## Goal
Copy the material that follows word for word and omit its pictures.

## Supplied data
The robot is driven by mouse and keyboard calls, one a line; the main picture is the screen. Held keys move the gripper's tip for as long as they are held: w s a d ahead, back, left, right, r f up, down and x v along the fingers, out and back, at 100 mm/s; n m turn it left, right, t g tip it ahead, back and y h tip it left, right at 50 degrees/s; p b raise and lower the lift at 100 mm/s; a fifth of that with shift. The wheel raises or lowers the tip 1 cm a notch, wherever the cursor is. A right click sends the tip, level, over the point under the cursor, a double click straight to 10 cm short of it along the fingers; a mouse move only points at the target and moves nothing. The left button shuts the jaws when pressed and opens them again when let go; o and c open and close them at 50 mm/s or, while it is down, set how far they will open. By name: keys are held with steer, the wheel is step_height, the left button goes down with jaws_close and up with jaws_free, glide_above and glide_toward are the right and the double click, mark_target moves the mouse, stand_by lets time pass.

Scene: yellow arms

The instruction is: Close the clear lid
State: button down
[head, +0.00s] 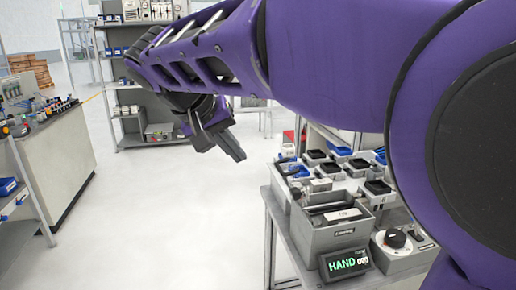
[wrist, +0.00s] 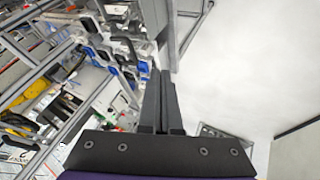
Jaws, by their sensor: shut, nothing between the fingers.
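I cannot pick out a clear lid for certain in either view. My gripper (head: 232,149) hangs in the air left of the cart with bins in the head view. Its two dark fingers, together and empty, also show in the wrist view (wrist: 161,76). My purple arm crosses the top and right of the head view and hides part of the cart.
The cart carries a grey bin (head: 316,236), several small black and blue bins, a box with a black knob (head: 395,238) and a display (head: 346,262) reading HAND. A workbench (head: 62,165) stands left, shelves (head: 130,110) behind. The floor between is clear.

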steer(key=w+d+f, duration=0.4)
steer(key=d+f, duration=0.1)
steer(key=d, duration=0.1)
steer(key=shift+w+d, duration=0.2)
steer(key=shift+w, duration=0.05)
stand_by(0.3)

## The solution
The robot is driven by mouse and keyboard calls, one a line; the main picture is the screen. Held keys move the gripper's tip for as long as they are held: w s a d ahead, back, left, right, r f up, down and x v along the fingers, out and back, at 100 mm/s; n m turn it left, right, t g tip it ahead, back and y h tip it left, right at 50 degrees/s; p b raise and lower the lift at 100 mm/s; a fifth of that with shift. The wheel raises or lowers the tip 1 cm a notch, wherever the cursor is. A right click sends the tip, level, over the point under the cursor, a double click straight to 10 cm short of it along the fingers; a mouse move only points at the target and moves nothing. The left button shuts the jaws when pressed and opens them again when let go; o and c open and close them at 50 mm/s or, while it is down, set how far they will open. By name: keys are held with steer, the wheel is step_height, the left button goes down with jaws_close and up with jaws_free, glide_above and glide_toward are the right and the double click, mark_target moves the mouse, stand_by lets time pass.

Scene: yellow arms

The instruction is: Close the clear lid
State: button down
[head, +0.00s] 
[wrist, +0.00s] 
Jaws, by their sensor: shut, nothing between the fingers.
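I cannot pick out a clear lid for certain in either view. My gripper (head: 232,149) hangs in the air left of the cart with bins in the head view. Its two dark fingers, together and empty, also show in the wrist view (wrist: 161,76). My purple arm crosses the top and right of the head view and hides part of the cart.
The cart carries a grey bin (head: 316,236), several small black and blue bins, a box with a black knob (head: 395,238) and a display (head: 346,262) reading HAND. A workbench (head: 62,165) stands left, shelves (head: 130,110) behind. The floor between is clear.

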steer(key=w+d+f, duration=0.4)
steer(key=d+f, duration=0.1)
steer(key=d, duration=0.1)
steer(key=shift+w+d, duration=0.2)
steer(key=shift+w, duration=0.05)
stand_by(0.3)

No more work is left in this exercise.